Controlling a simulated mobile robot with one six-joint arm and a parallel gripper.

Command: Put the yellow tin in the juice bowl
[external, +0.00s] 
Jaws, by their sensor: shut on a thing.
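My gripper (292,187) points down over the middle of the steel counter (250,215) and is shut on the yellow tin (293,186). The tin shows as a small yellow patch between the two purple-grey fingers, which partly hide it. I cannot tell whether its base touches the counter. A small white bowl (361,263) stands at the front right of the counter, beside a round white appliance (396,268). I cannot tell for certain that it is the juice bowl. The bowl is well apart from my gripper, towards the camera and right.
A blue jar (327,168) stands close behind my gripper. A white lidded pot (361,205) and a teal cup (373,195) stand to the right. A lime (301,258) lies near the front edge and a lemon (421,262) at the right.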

···

## [The request]
Emit verbatim the lines running from the one with "Command: Put the yellow tin in the juice bowl" through the last line of the data, both endpoints inclusive.

## [Output for this exercise]
Command: Put the yellow tin in the juice bowl
[external, +0.00s] 
Jaws, by their sensor: shut on a thing.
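My gripper (292,187) points down over the middle of the steel counter (250,215) and is shut on the yellow tin (293,186). The tin shows as a small yellow patch between the two purple-grey fingers, which partly hide it. I cannot tell whether its base touches the counter. A small white bowl (361,263) stands at the front right of the counter, beside a round white appliance (396,268). I cannot tell for certain that it is the juice bowl. The bowl is well apart from my gripper, towards the camera and right.
A blue jar (327,168) stands close behind my gripper. A white lidded pot (361,205) and a teal cup (373,195) stand to the right. A lime (301,258) lies near the front edge and a lemon (421,262) at the right.

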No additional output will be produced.